Two points in the AAU report pertain to IRBs
Two points in the AAU report pertain to IRBs
Individual and institutional conflicts discussed
The Association of American Universities in Washington, DC, issued in October 2001 its report and recommendations on how institutions can deal with financial conflict of interest. Here are some of the key features of the Report on Individual and Institutional Financial Conflict of Interest:
1. Individual conflict of interest
• Conflicts of interest are considered across all academic fields, with analysis focusing only on financial conflicts of interest that involve faculty, research staff, and other officials.
• Institutions need robust campus management systems to identify potential conflicts and to determine how conflicts should be disclosed and managed.
• These should be handled on a case-by-case basis to determine whether a researcher’s financial interests are related to university research and constitute a conflict of interest.
Take special care with financial interests
• Special scrutiny should be paid to research involving human participants. In these cases, any related financial conflicts of interest among individual researchers and staff should not be allowed.
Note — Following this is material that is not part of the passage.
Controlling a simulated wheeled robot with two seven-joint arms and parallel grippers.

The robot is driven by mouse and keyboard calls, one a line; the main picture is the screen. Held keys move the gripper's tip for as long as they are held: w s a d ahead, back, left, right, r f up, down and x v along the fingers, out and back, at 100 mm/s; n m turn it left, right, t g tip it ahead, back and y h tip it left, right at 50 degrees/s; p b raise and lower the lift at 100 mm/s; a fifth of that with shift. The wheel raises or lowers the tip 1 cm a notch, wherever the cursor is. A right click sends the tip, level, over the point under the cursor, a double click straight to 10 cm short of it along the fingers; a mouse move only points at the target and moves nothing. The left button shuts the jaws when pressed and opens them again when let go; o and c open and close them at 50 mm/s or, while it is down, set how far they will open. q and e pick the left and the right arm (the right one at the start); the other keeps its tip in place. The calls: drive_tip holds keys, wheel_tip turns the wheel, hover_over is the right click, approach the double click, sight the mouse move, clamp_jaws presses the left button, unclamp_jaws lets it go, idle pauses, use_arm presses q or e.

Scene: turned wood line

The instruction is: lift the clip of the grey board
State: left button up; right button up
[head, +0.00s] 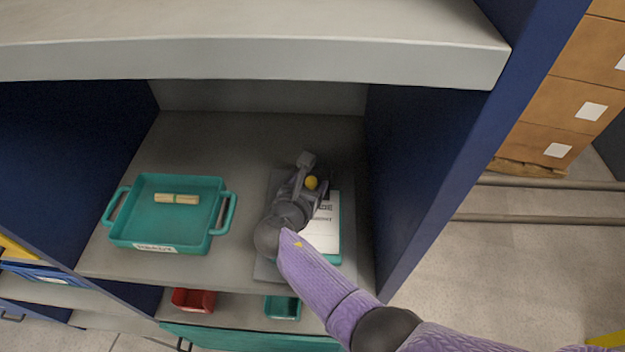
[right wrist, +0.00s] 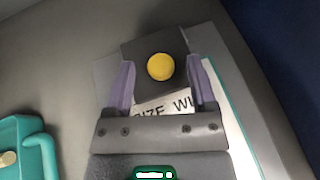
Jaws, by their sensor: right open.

When there are exceptions to this rule, there should be more stringent management measures, including disclosure to participants, to ensure research integrity and safety.
• Annually, researchers, faculty, staff, and administration should disclose all financial interests related to university research and provide updates when indicated.
• When research is submitted for publication, it should include a disclosure of financial interests related to the research, and it should be disclosed in oral presentations as well as to federal agencies.
• Campus IRBs have jurisdiction over determining whether and how financial interests should be disclosed to research participants. Both a conflict-of-interest committee and the IRB have important roles in examining conflicts of interest with regard to human subject research.
2. Institutional financial conflict of interest
• These conflicts of interest may involve university equity holdings or royalty arrangements and research programs; conflicts involving university officials who make decisions that have implications for the entire institution; and even cases in which a university official is a member of a board or corporation that is a major supplier of some goods or services to the university.
• Develop clear policies that are made public following a threefold approach: always disclose; manage the conflict in most cases; prohibit the activity when necessary to protect the public or community interest.
• Establish administrative policies and a review group on institutional conflict of interest that might consist of senior officers, faculty, and citizens, and have all potential conflicts disclosed to the review group.
• The review group will assess potential conflicts, weight risks and benefits, and take action regarding institutional conflicts, including the options of declining proposed research; reducing or modifying the financial stake involved; increasing segregation between the decision-making regarding the financial interests and research activities, and establishing a research monitoring process.
• Strictly scrutinize institutional conflicts when human participants are involved, including having the conflict review committee interact with the IRB.
• Scrutinize equity that is not liquid, looking for potential institutional conflicts.